TodaysVerse.net
But continue thou in the things which thou hast learned and hast been assured of, knowing of whom thou hast learned them;
King James Version

Meaning

Paul was one of the earliest and most influential followers of Jesus, who spent decades planting churches and writing letters throughout the ancient Mediterranean world. Timothy was a young church leader Paul had mentored since he was a teenager — his mother Eunice and grandmother Lois were devout women who had raised him in faith, and Paul himself had shaped him over many years. This letter was likely Paul's last, written from a Roman prison shortly before his execution. The broader passage warns about false teachers and people who distort the truth. Against that backdrop, Paul gives Timothy this steady instruction: don't drift. Stay with what you've learned and become convinced of — and remember the trustworthy people through whom you learned it.

Prayer

Father, thank you for the people who showed me what faith looks like up close, in ordinary and sometimes difficult days. On the days I want to drift, pull me back to what I have learned and who I learned it from. Give me the quiet, steady courage to continue. Amen.

Reflection

Paul is writing from prison, probably weeks or months from his death. He knows it. Timothy knows it. And instead of a dramatic final speech, Paul says something almost quiet: keep going.
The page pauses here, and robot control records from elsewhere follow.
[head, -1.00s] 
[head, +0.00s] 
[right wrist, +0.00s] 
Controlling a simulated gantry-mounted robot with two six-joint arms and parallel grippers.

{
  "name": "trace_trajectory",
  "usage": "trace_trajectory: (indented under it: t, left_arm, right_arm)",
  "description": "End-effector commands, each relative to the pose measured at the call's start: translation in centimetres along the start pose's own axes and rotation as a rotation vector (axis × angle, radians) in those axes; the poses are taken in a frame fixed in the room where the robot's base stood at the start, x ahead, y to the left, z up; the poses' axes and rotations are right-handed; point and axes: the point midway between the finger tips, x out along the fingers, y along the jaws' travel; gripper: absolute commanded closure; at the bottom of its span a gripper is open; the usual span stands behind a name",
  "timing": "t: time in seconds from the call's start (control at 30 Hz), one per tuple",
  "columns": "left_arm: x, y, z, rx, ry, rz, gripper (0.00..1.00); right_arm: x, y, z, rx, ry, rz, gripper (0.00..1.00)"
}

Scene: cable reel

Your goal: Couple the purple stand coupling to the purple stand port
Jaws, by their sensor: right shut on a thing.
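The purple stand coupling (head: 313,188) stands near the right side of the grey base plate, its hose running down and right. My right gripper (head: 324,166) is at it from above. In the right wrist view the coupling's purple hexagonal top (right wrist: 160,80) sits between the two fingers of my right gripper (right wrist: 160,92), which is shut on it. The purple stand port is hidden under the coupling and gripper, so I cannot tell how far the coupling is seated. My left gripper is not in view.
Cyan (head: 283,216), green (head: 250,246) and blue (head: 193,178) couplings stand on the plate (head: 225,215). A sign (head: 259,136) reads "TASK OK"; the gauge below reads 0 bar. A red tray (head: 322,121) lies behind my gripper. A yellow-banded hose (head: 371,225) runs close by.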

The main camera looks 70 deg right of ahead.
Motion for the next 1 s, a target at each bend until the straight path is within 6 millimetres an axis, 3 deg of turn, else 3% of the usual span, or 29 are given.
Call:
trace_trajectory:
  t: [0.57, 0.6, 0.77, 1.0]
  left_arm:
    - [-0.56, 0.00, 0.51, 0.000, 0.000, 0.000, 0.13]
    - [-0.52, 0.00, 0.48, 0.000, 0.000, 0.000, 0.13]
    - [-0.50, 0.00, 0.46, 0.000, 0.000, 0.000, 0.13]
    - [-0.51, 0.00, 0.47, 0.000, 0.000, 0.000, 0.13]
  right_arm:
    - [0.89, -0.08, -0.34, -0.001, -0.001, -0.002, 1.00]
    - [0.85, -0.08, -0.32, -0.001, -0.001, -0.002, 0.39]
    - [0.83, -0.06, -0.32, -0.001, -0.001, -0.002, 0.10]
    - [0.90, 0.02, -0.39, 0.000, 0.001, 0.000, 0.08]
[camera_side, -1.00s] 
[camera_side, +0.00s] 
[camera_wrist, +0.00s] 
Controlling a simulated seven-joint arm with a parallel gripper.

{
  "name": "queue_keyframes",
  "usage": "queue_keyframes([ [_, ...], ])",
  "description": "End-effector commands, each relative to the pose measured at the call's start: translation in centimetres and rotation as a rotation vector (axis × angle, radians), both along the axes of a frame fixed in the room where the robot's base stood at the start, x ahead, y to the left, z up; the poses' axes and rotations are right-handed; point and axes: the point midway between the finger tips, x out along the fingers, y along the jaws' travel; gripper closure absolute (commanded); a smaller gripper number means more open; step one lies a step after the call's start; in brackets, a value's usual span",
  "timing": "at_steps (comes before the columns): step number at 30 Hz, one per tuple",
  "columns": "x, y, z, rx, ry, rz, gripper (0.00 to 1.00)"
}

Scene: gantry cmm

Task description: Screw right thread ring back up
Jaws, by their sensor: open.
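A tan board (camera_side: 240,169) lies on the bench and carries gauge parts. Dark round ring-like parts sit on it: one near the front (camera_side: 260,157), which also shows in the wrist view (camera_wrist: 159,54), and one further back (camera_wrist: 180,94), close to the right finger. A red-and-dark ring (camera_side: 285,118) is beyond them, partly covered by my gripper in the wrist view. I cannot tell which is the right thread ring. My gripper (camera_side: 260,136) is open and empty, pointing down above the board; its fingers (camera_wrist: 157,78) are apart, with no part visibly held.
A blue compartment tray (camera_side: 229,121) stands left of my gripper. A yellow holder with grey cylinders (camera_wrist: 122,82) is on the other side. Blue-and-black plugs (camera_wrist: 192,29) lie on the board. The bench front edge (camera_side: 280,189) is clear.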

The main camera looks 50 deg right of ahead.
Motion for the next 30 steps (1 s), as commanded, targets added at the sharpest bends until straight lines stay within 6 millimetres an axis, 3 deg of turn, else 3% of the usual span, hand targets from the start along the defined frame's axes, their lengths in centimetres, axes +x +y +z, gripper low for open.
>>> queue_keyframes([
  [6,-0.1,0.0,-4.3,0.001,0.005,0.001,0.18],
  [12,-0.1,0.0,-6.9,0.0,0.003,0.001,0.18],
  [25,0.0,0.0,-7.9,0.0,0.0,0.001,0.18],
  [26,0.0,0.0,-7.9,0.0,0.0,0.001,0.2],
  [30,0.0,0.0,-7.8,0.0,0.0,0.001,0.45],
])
Stay with what you have learned. Don't abandon the road just because it is hard or because louder voices are offering shorter routes. There is a reason Paul mentions not just what Timothy learned, but who he learned it from — his grandmother's steady presence, his mother's voice reading scripture, Paul's own scarred and road-worn example. Truth doesn't reach us in a vacuum. It comes through people. This verse is for anyone who is tired. Anyone who has been doing the faithful, unglamorous work of believing for a long time and is quietly wondering if it's worth continuing. Paul doesn't offer Timothy a new revelation or a fresh wave of excitement. He says: you already have what you need. You know it's true, and you know the people who showed it to you with their lives. On the days when faith feels thin and doubt feels thick, that is not nothing — that is actually a great deal. Who first showed you what it looks like to follow Jesus? That person, that memory, is worth coming back to.

Discussion Questions

1

What do you think Paul means when he says Timothy has 'learned and become convinced of' something — what is the difference between knowing a truth and being genuinely convinced by it?

2

Who are the people in your life who have most shaped your faith, and how often do you actually think about or acknowledge their influence?

3

Paul's instruction to 'continue' implies there is a real temptation to stop. What are the things most likely to pull you away from your faith — not dramatic crises, but slow, quiet drifts?

4

Because faith was passed to Timothy through specific, trustworthy people, how does that shape your sense of responsibility for passing it on to others — your children, friends, or people newer to faith than you?

5

What is one truth about God that you know deeply but have quietly stopped living by? What would it look like to return to it this week, even in a small way?